Bulan ini dijuluki sebagai Syahrullah (bulannya Allah SWT), yang merupakan salah satu bulan suci umat Islam. Allah SWT memberikan kemuliaan kepada hamba-hamba-Nya dengan diciptakannya bulan ini; dibuktikan dengan sabda Rasulullah SAW, "Rajabun Syahrullah" "Rajab adalah bulannya Allah SWT." Tak seorang pun mengerti apa yang Dia bukakan kepada hamba-hamba-Nya kepada seluruh ciptaan-Nya di bulan ini. Di bulan ini begitu berlimpahnya kehormatan dan kebahagiaan dapat diperoleh, bahkan tak terhingga. Mawlana Syekh Abdullah Fa'iz ad-Daghestani QS mengatakan—yang disampaikan oleh Mawlana Syekh Nazim Adil al-Haqqani QS, "Allah SWT tidak memperkenankan kalam-Nya untuk mencatat amal kita di bulan ini, kecuali dengan 'perangkat surgawi' yang disebut "Yad al-Qudra", yaitu "Kekuatan yang Dahsyat."
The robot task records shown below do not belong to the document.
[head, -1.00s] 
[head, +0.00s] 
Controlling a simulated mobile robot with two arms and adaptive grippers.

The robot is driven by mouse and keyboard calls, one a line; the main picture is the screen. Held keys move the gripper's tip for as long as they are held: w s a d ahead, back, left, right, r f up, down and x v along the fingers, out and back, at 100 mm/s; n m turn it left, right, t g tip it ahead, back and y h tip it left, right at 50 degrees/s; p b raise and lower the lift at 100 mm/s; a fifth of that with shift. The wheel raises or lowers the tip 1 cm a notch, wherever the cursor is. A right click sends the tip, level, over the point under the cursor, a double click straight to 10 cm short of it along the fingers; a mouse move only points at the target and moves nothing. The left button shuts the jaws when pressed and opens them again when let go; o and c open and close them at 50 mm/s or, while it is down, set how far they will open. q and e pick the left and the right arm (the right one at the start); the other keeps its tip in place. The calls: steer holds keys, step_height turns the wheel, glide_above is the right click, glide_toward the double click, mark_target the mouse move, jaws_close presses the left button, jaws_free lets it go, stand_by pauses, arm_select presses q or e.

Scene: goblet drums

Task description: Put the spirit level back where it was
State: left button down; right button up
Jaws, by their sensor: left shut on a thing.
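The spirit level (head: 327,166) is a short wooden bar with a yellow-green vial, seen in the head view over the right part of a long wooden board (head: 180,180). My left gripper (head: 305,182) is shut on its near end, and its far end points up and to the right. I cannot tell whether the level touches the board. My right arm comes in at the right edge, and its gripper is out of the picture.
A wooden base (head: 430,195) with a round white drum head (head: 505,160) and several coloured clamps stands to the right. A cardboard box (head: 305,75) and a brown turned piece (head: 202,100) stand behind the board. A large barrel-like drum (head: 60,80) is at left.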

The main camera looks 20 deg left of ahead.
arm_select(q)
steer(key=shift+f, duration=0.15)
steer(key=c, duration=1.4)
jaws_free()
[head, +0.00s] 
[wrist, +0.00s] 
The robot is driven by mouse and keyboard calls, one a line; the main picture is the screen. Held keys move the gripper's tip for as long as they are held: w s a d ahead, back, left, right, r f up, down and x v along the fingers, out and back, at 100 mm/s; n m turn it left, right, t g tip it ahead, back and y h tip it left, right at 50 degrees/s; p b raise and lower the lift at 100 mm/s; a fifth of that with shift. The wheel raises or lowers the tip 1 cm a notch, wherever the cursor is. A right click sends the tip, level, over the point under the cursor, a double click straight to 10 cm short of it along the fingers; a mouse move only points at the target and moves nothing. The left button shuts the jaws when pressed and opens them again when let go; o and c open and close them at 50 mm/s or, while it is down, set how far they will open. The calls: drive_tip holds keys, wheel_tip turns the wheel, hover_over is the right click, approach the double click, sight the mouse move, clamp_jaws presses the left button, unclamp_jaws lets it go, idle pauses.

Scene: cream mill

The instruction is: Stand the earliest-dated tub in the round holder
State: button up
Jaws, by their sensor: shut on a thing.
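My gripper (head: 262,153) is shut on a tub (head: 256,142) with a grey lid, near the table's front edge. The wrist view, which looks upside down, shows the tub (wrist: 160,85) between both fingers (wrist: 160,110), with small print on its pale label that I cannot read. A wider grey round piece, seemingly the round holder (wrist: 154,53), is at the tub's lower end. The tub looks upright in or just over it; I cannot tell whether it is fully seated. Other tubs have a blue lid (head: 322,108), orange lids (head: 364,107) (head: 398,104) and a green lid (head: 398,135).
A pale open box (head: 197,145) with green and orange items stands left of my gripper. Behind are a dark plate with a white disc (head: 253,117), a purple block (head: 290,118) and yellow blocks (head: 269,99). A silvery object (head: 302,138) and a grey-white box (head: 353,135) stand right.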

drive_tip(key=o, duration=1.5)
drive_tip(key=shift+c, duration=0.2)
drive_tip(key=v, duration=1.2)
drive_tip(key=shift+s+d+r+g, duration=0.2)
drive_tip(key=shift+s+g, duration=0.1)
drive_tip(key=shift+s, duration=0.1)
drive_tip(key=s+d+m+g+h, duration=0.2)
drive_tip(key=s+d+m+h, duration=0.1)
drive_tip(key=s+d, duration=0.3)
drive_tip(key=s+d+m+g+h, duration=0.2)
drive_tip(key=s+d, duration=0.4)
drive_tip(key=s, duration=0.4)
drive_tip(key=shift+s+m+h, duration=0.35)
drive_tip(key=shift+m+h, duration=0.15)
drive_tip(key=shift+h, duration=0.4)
Allah SWT menyaksikan dan menerima amal hamba-hamba-Nya tidak dengan pengertian "fa man ya'mal mitsqala dzarratin khayran yarrah, wa man ya'mal mitsqala dzarratin syarray yarrah." Di bulan ini, siapa pun yang berbuat amal baik, amal saleh, akan secara langsung tercatat dengan perantaraan Qalam al-Qudra, suatu kekuatan pencatat amal "non konvensional" yang tidak pernah Allah SWT berikan kepada para malaikat pencatat amal sekalipun. Ini merupakan "Kalam Ilahiah" yang "jauh di atas" kemampuan para malaikat untuk mengembannya. Kalam ini adalah kalam yang ketika Allah SWT memerintahkannya untuk menulis kalimat La ilaha ill-Allah sebelum diciptakannya alam semesta beserta segala isinya. Kalam Ilahiah tersebut melaksanakan perintah seraya gemetar selama 70.000 tahun dalam hitungan Allah SWT. Kemudian Dia memerintahkan untuk menulis Muhamadur-rasulullah SAW. Pada saat itu kalam sempat bertanya, "Wahai Tuhanku, siapakah gerangan yang Kau taruh namanya bersamaan dengan nama-Mu?" Serta merta Allah SWT menjawab; "Law la Muhammad ma khalaqtahu ahadan min khalqihi", yang artinya "Kalaulah bukan untuk Muhammad SAW kekasih-Ku, tidak akan pernah Kuciptakan apa pun di alam semesta ini!" Kalam ini berada di Hadirat Ilahi, tidak diberikan-Nya kepada segenap para malaikat. Kalam Ilahiah tersebut akan diserahkan kepada Junjungan Nabi Besar Muhammad SAW kelak di Hari Penghitungan (Yawmul Hisab). Kalam inilah yang menulis semua amal kebaikan umat manusia yang beriman di bulan Rajab ini. Sekecil apa pun kebaikan yang dilakukan akan tercatat sedemikian rupa sehingga tetap akan sulit untuk memperoleh timbangan keseimbangannya.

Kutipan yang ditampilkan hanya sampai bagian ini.